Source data
▬▬▬▬▬▬
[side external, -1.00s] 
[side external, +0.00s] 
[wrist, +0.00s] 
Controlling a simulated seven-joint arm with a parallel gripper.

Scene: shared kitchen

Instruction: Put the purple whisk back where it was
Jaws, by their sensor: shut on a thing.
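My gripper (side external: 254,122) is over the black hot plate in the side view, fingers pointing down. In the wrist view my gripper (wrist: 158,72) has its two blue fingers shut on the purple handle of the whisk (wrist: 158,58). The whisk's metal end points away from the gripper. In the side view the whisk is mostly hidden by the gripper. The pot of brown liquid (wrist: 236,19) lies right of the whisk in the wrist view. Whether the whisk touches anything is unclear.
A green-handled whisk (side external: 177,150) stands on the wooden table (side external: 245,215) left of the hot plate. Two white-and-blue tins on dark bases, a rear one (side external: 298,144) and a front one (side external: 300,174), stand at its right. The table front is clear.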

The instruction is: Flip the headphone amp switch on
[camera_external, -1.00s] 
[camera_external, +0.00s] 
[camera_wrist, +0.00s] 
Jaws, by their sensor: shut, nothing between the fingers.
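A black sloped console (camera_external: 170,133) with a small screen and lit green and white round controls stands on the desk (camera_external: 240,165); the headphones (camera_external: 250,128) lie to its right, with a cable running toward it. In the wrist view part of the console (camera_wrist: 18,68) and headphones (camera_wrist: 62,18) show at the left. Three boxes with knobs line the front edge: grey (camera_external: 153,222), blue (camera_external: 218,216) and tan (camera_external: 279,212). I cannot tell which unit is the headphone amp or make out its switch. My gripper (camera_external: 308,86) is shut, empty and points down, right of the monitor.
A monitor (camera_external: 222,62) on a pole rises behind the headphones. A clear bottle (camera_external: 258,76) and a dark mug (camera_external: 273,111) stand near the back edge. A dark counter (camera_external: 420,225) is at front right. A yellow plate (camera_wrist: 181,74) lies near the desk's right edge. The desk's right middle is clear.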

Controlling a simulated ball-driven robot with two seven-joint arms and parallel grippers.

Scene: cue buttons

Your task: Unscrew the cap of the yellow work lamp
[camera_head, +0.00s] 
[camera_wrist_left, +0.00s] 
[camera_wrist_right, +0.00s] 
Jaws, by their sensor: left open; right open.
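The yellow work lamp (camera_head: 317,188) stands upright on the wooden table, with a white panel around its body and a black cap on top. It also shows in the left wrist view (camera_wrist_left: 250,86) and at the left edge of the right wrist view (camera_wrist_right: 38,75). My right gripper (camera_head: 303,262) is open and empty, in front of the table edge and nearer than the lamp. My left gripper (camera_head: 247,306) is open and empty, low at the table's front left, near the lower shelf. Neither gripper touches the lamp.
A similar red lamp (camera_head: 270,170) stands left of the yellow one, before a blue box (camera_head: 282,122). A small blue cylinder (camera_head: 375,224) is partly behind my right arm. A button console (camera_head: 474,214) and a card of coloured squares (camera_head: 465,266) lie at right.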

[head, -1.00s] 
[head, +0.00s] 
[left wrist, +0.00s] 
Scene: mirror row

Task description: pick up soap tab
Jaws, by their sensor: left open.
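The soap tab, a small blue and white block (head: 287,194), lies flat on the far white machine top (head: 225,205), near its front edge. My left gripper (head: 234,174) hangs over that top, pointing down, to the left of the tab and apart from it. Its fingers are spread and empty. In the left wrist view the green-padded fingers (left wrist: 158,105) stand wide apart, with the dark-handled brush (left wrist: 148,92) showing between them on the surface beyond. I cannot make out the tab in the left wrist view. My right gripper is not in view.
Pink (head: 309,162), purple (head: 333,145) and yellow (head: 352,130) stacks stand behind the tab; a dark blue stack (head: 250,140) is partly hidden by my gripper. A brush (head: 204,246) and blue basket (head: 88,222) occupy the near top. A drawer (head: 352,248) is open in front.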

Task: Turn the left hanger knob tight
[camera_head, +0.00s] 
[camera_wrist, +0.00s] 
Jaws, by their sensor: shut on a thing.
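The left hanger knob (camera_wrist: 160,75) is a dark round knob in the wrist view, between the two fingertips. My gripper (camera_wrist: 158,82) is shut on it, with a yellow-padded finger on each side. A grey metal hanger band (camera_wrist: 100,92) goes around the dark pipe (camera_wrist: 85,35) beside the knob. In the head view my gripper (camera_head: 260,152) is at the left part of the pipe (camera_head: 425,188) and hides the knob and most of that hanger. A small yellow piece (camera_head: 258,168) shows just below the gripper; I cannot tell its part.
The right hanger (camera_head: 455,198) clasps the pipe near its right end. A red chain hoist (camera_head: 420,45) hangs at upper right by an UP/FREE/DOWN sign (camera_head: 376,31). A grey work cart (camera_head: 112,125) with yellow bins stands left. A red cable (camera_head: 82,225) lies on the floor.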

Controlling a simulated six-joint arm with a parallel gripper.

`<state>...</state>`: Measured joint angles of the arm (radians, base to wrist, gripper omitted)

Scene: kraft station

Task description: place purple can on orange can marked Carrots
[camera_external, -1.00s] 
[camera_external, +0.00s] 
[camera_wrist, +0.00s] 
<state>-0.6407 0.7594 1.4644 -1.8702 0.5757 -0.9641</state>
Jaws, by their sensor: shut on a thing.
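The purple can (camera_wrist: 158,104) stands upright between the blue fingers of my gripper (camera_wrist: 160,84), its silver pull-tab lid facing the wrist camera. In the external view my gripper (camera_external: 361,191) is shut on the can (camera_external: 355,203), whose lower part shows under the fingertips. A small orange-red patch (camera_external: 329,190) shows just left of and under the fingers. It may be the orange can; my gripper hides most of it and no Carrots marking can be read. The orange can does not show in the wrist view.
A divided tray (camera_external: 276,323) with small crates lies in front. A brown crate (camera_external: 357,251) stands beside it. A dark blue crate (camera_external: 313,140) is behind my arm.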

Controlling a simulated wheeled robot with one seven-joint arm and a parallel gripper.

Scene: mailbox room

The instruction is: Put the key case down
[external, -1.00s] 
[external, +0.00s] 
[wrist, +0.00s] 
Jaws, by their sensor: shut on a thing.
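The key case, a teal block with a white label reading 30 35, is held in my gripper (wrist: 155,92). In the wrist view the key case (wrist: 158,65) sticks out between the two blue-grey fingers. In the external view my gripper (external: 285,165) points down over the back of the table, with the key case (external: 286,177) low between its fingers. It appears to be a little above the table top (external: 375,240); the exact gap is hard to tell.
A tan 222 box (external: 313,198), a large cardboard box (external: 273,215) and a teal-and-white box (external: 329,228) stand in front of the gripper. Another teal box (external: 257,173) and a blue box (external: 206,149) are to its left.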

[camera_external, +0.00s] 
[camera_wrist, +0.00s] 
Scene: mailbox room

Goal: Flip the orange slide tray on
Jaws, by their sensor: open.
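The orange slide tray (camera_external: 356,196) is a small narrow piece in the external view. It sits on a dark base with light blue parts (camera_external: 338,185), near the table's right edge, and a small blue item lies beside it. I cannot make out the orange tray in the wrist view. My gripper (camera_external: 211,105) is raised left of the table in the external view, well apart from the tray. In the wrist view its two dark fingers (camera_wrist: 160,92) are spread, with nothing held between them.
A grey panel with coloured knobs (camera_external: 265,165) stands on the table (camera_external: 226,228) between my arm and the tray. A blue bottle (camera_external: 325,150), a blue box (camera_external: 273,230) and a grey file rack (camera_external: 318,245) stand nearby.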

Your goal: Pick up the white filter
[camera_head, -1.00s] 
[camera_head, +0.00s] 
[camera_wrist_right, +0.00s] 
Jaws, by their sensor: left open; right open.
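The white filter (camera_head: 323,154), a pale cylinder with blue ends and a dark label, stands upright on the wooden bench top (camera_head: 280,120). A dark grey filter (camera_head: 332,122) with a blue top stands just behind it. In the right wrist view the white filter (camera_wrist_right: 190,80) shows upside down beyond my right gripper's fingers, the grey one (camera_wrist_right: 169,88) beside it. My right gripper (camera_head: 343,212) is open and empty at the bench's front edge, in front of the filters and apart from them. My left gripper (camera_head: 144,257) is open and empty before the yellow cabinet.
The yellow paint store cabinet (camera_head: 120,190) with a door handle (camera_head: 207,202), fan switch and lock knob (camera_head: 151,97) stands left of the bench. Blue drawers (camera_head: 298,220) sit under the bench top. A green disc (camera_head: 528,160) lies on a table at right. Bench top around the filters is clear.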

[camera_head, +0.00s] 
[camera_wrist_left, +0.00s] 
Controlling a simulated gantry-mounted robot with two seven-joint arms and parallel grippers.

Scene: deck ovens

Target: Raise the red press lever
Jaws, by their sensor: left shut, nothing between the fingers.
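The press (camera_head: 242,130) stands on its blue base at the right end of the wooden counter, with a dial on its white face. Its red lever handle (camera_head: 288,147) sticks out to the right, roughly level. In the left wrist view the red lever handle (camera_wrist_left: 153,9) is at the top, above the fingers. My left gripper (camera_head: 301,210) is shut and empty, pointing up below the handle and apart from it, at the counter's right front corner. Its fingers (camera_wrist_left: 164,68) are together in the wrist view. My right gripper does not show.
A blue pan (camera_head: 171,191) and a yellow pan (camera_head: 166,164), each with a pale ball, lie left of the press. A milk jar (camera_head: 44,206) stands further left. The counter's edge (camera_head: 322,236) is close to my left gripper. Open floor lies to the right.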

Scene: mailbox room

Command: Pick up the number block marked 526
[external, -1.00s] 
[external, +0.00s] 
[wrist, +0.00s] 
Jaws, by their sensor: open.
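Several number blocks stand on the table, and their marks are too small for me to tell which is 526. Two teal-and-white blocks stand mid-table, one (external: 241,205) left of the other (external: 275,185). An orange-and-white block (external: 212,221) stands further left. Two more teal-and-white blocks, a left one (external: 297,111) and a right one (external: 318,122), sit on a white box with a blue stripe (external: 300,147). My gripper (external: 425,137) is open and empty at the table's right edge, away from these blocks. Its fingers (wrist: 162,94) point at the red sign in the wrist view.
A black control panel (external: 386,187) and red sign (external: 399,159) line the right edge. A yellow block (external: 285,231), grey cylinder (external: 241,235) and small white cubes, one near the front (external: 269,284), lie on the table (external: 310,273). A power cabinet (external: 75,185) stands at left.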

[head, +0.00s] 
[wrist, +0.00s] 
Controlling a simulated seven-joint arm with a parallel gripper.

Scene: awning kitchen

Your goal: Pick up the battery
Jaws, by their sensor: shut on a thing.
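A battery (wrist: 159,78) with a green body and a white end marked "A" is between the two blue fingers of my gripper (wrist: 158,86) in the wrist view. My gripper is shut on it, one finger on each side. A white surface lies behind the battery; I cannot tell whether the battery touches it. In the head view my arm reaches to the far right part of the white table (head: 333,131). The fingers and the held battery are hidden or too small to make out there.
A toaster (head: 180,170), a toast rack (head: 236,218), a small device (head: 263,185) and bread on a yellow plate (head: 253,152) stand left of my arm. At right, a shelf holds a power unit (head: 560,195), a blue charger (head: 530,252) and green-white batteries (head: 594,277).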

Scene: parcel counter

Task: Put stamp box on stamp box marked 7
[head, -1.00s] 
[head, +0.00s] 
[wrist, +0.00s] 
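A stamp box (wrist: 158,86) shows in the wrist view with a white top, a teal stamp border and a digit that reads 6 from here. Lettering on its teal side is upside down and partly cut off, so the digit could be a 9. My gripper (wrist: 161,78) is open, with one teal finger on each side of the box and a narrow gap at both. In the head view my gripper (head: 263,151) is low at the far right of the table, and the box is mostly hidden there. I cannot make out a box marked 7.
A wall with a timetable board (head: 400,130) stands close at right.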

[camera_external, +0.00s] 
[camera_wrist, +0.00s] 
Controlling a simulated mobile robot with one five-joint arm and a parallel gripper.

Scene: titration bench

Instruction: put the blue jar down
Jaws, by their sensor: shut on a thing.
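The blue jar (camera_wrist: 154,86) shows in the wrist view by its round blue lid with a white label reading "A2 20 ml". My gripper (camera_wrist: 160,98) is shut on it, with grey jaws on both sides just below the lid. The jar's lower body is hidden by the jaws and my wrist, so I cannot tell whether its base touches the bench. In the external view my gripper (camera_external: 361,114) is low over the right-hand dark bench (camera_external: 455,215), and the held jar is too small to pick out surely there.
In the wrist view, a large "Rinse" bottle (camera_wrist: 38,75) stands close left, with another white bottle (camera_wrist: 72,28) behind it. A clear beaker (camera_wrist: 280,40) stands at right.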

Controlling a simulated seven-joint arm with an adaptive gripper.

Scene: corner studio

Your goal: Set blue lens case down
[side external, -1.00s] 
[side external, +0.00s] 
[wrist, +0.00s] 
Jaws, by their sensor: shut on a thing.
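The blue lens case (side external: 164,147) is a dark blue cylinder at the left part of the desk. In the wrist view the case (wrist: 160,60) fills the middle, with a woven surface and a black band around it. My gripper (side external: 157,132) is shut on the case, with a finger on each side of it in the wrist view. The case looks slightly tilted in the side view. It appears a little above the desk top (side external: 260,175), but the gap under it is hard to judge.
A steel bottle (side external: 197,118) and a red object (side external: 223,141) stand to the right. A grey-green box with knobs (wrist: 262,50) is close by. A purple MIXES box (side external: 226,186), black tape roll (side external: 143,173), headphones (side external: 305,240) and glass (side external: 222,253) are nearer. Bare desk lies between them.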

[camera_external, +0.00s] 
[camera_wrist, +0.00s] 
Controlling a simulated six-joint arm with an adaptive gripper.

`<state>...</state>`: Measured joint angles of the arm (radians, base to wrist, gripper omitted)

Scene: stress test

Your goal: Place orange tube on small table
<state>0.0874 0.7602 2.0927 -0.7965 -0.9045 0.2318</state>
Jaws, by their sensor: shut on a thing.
▬▬▬▬▬▬
#### Task to complete
Output the line that contains "<state>0.0874 0.7602 2.0927", followed by every later line in the listing, with no line omitted and none added.

#### Finished exercise
<state>0.0874 0.7602 2.0927 -0.7965 -0.9045 0.2318</state>
Jaws, by their sensor: shut on a thing.

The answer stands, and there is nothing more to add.